随着时代的发展,社会的变迁,科技的进步,各种各样的化肥应运而生,充斥市场,尿素、钾肥、磷肥、氮肥等琳琅满目,令人眼花缭乱。新一代农民便逐渐忘记了东厮的这一储肥功能。年轻人不愿意干这种活,嫌弃、逃避。这时,上了年纪人劈头盖脸的怒斥声便会在耳边响起,震耳欲聋。年轻一代不愿打扫、清理东厮,有的人家的东厮常常水缸爆满,“黄河泛滥”,至于从缸的四沿溢出,严重影响村容村貌。实在没办法在上面蹲着,迫不得已才去收拾,随意倒在水田的某个角落,视之如弃物。每每这时,老年人就摇头感叹。
奶奶对东厮有着特别的情感,刻骨铭心,挥之不去。那一年,父亲在省城教学,由于地处偏远,学校给老师建造了公租房,住房在校园外一个偏僻处,前面是一大片红土地和水洼,远方是连绵起伏的群山,晚上伴着虫鸣入睡,早晨被鸟鸣催起。不能说环境不好,只是少了都市的喧嚣,似乎与乡村接轨了。爷爷已去世,父亲舍不得让奶奶一个人孤伶伶地在乡村住着,于是将老人接过来一起住。起先奶奶死活不肯来,我们也担心老人家过不惯城里的生活,没想到,一路埋怨父亲的奶奶,到了我们住的地方,眼睛里竟闪过一丝亮光,眉头也舒展了许多。我们都不知缘故,只当是她老人家想通了。
第二天一大早,奶奶就出门“散步”,在那片空阔的土地上转了又转,有时候蹲下来摸摸泥土,有时用脚一步一步丈量着什么,俨然一位地质勘探专家的形象。日上三竿的时候,老人家才背着双手、满脸灿烂的走进家门,顾不得吃母亲准备好的早餐,便拉着父亲大谈她的宏伟计划——在红土地上建一个菜园。
说干就干,在父亲的帮助下奶奶初步规划了一个长宽各约10米的正方形菜地,她迫不及待的用老家带来的尖角小木桶给土地浇水,一遍又一遍,然后开始松土、打畦,种上各色蔬菜种子:辣椒、茄子、西红柿、四季豆等应有尽有。一切就绪,父亲便忙着要帮奶奶买化肥,奶奶坚决阻止,说还是用自家的化肥吧。我们似乎明白了奶奶的意思,脸上露出为难的神情,父亲一时也不知如何是好。一家四口将大小便拉在桶里,这个现代的卫生间不又成了乡村的东厮吗?但为了让老人家开心,让她留下来,我们都没有明确反对。第二天,卫生间多了两个红色塑料桶,都用盖子盖着,倒也闻不到什么气味。奶奶每天大清早就将这些肥料清理干净,去浇灌它心爱的白菜萝卜。日子长了,我们竟然渐渐习惯了这样的“东厮”。待到瓜菜成熟后,摘洗干净,那颜色长相自与菜市场的不同,味道更不必说。

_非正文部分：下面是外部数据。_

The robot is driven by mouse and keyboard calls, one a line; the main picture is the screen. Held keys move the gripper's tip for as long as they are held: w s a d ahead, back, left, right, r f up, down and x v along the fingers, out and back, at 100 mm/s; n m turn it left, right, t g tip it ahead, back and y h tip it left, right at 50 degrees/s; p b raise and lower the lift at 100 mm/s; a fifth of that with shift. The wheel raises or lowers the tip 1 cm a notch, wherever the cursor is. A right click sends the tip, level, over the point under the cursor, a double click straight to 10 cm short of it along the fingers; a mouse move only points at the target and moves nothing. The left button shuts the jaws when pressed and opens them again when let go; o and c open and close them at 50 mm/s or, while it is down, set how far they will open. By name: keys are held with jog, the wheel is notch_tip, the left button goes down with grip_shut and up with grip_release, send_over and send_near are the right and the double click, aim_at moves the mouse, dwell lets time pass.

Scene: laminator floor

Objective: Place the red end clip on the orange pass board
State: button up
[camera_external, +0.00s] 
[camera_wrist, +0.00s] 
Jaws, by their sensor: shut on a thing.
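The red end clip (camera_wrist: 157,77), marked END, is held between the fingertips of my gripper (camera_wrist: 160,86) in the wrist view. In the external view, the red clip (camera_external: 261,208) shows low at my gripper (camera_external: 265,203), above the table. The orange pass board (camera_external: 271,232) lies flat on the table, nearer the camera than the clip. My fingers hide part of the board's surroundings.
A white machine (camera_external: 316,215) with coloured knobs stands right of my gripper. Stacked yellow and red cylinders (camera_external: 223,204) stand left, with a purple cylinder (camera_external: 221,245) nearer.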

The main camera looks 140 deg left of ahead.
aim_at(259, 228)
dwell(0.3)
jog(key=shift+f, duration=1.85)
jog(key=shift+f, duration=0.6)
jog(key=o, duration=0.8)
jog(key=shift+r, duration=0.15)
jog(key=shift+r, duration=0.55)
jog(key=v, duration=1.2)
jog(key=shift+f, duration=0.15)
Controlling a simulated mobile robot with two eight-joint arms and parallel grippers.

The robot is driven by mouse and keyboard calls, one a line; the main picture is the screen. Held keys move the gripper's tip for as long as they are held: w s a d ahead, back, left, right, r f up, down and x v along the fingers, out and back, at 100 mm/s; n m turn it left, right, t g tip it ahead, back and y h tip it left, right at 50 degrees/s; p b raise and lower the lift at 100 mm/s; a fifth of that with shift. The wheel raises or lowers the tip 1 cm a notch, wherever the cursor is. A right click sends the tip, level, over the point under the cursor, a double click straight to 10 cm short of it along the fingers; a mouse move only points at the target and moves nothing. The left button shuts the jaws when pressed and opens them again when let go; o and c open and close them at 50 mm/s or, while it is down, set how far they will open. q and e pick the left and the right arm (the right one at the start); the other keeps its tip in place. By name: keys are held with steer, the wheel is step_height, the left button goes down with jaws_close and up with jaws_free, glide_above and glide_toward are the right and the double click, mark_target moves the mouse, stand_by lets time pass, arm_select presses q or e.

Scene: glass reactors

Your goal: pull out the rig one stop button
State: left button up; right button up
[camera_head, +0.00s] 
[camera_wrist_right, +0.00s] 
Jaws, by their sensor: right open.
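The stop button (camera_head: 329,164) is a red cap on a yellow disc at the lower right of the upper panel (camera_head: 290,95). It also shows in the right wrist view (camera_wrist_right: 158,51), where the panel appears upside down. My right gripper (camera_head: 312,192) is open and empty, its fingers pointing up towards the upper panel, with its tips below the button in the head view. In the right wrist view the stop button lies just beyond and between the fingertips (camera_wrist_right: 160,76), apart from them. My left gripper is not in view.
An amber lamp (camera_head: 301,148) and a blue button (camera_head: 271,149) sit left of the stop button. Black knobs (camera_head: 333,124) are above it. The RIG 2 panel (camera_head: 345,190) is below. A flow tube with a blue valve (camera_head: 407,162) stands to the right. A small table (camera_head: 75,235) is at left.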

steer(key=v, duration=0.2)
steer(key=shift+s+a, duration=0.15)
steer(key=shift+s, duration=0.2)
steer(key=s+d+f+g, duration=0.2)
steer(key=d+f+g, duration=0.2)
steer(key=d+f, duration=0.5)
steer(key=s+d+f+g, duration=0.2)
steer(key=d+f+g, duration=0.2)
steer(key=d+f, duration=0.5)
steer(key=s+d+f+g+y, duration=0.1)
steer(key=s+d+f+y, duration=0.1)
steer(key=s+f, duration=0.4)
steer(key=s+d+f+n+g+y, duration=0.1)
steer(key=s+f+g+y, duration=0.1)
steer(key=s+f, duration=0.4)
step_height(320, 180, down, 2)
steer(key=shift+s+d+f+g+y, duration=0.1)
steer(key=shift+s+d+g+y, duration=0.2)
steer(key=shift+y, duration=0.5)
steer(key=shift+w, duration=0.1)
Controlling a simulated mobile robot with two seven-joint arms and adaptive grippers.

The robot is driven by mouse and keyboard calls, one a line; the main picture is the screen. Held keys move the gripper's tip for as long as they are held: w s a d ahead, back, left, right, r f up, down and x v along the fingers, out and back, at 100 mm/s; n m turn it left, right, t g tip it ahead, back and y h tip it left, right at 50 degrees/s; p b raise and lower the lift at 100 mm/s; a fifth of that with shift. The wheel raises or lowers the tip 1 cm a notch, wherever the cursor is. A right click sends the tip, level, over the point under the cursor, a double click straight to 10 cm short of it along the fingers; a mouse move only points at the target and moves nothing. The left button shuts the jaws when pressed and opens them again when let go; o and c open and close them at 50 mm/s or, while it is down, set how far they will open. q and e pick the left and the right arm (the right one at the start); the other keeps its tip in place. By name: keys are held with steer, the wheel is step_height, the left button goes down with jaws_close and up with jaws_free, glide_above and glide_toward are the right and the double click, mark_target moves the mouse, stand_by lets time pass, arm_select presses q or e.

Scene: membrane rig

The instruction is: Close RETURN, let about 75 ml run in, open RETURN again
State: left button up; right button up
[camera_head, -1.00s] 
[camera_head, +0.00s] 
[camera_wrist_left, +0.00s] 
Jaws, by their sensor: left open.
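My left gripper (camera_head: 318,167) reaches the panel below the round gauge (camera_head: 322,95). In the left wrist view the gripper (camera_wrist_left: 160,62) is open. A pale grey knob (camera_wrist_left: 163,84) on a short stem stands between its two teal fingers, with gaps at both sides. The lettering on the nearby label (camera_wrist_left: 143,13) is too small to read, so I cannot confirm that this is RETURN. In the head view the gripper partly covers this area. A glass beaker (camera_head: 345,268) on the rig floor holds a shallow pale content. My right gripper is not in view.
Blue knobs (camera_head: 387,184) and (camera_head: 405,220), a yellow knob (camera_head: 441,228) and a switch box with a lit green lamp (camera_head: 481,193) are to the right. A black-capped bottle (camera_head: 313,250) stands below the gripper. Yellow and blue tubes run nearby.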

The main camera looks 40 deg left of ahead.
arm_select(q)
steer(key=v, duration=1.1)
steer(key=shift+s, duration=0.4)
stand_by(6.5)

前几年和父母一起回老家,一下车,我便赶紧去寻找东厮,可是转了几个曾经熟悉的地方都不见东厮的踪影,三姑笑着说,村里已经没有东厮了,卫生间在屋子里。来过乡村很多次了,第一次听见“卫生间”这个名词,感觉熟悉而又陌生。原来近几年家乡正在进行新农村建设,开展厕所改造运动,家家户户原有的东厮全部拆除,转而在室内建造新型的“东厮”,可以洗漱、更衣,和城里的卫生间没多大区别。
“不但景区、城市要抓,农村也要抓。”习近平总书记曾指出,厕所问题不是小事情,是城乡文明建设的重要方面,要把这项工作作为乡村振兴战略的一项具体工作来推进,努力补齐这块影响群众生活品质的短板。
伴随着乡村振兴的时代步伐,经济社会的发展,农村房屋的更新换代,“厕所革命”这项文明工程、民生工程势在必行,在建设美丽乡村,发展乡村旅游的大潮中,东厮似乎是一个尴尬的存在。
东厮在乡村画上了一个句号,成为乡村发展史上的一个过客。“只是可惜了那些肥料”,老人家时不时念叨。